**Instruction**
Extract every entry word for word. Skip the pictures.

○ ○ ○ ○ ○ ○ ○

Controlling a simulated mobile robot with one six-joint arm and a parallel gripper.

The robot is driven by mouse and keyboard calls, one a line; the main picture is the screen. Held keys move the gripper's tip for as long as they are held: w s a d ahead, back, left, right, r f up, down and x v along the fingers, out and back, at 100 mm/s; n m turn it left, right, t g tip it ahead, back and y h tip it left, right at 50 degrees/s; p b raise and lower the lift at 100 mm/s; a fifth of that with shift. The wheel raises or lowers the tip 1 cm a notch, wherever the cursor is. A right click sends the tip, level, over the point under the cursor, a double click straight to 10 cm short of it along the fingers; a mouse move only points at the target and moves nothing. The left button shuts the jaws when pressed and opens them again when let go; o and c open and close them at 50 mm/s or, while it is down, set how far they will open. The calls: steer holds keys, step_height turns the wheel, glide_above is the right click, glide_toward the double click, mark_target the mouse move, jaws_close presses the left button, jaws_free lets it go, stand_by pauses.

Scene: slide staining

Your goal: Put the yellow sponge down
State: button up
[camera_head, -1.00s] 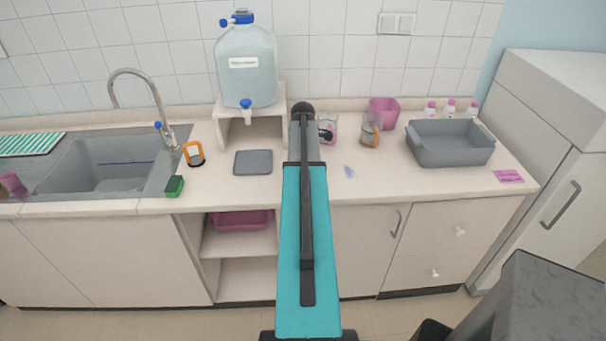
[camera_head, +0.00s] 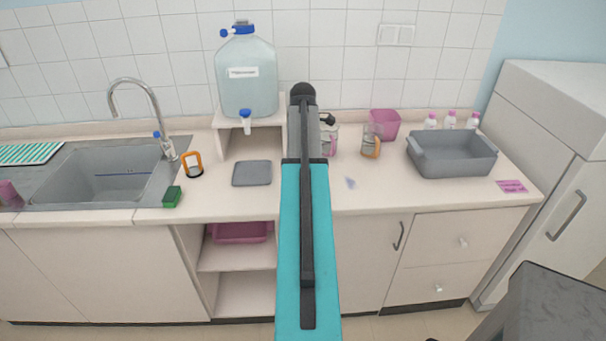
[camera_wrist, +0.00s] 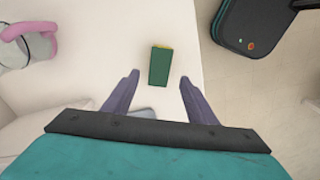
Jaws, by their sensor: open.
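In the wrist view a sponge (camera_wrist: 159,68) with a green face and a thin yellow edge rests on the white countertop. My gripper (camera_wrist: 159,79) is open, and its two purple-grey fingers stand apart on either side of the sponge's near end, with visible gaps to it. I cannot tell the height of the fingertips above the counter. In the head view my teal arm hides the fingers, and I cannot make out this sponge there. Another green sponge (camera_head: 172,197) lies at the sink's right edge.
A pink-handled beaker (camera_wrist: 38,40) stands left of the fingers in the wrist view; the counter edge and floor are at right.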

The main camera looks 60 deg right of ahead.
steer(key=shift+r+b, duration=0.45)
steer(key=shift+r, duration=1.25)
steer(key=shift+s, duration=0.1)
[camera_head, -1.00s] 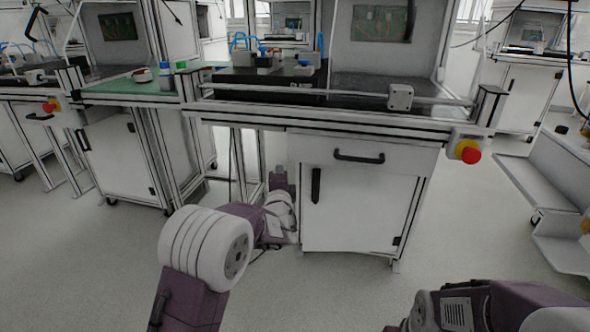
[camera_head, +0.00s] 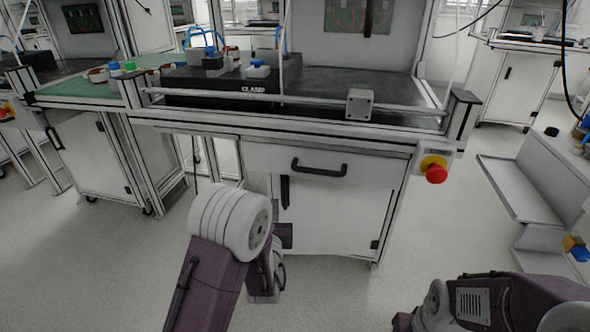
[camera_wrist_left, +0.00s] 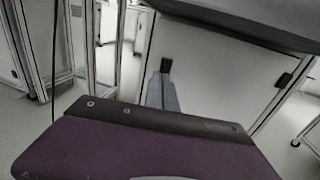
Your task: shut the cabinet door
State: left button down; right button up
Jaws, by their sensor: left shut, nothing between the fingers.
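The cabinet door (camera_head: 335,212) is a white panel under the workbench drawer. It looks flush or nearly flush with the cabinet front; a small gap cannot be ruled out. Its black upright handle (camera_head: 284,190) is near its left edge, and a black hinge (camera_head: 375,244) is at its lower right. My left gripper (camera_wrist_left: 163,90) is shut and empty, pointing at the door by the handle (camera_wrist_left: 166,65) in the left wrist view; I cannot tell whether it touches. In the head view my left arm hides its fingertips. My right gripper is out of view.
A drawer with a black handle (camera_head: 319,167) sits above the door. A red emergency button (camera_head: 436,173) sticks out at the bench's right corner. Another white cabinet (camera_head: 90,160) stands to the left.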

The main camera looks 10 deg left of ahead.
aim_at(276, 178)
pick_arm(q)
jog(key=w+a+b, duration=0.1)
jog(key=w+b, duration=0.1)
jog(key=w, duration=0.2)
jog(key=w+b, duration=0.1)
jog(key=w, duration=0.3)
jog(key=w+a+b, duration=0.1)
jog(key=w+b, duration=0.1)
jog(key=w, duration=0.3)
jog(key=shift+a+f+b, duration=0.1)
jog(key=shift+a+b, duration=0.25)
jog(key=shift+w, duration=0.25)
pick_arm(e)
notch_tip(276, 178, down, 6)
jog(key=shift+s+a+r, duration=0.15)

○ ○ ○ ○ ○ ○ ○

**Full response**
Controlling a simulated mobile robot with one six-joint arm and a parallel gripper.

The robot is driven by mouse and keyboard calls, one a line; the main picture is the screen. Held keys move the gripper's tip for as long as they are held: w s a d ahead, back, left, right, r f up, down and x v along the fingers, out and back, at 100 mm/s; n m turn it left, right, t g tip it ahead, back and y h tip it left, right at 50 degrees/s; p b raise and lower the lift at 100 mm/s; a fifth of that with shift. The wheel raises or lowers the tip 1 cm a notch, wherever the cursor is. A right click sends the tip, level, over the point under the cursor, a double click straight to 10 cm short of it along the fingers; a mouse move only points at the target and moves nothing. The left button shuts the jaws when pressed and opens them again when let go; o and c open and close them at 50 mm/s or, while it is down, set how far they will open. The calls: steer holds keys, step_height turns the wheel, glide_above is the right click, glide_toward the double click, mark_target the mouse move, jaws_close presses the left button, jaws_free lets it go, stand_by pauses.

Scene: slide staining

Your goal: Put the yellow sponge down
State: button up
[camera_head, -1.00s] 
[camera_head, +0.00s] 
[camera_wrist, +0.00s] 
Jaws, by their sensor: open.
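In the wrist view a sponge (camera_wrist: 159,68) with a green face and a thin yellow edge rests on the white countertop. My gripper (camera_wrist: 159,79) is open, and its two purple-grey fingers stand apart on either side of the sponge's near end, with visible gaps to it. I cannot tell the height of the fingertips above the counter. In the head view my teal arm hides the fingers, and I cannot make out this sponge there. Another green sponge (camera_head: 172,197) lies at the sink's right edge.
A pink-handled beaker (camera_wrist: 38,40) stands left of the fingers in the wrist view; the counter edge and floor are at right.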

The main camera looks 60 deg right of ahead.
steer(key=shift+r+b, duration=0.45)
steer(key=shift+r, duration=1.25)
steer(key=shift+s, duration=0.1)
[camera_head, -1.00s] 
[camera_head, +0.00s] 
[camera_wrist_left, +0.00s] 
Your task: shut the cabinet door
State: left button down; right button up
Jaws, by their sensor: left shut, nothing between the fingers.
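The cabinet door (camera_head: 335,212) is a white panel under the workbench drawer. It looks flush or nearly flush with the cabinet front; a small gap cannot be ruled out. Its black upright handle (camera_head: 284,190) is near its left edge, and a black hinge (camera_head: 375,244) is at its lower right. My left gripper (camera_wrist_left: 163,90) is shut and empty, pointing at the door by the handle (camera_wrist_left: 166,65) in the left wrist view; I cannot tell whether it touches. In the head view my left arm hides its fingertips. My right gripper is out of view.
A drawer with a black handle (camera_head: 319,167) sits above the door. A red emergency button (camera_head: 436,173) sticks out at the bench's right corner. Another white cabinet (camera_head: 90,160) stands to the left.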

The main camera looks 10 deg left of ahead.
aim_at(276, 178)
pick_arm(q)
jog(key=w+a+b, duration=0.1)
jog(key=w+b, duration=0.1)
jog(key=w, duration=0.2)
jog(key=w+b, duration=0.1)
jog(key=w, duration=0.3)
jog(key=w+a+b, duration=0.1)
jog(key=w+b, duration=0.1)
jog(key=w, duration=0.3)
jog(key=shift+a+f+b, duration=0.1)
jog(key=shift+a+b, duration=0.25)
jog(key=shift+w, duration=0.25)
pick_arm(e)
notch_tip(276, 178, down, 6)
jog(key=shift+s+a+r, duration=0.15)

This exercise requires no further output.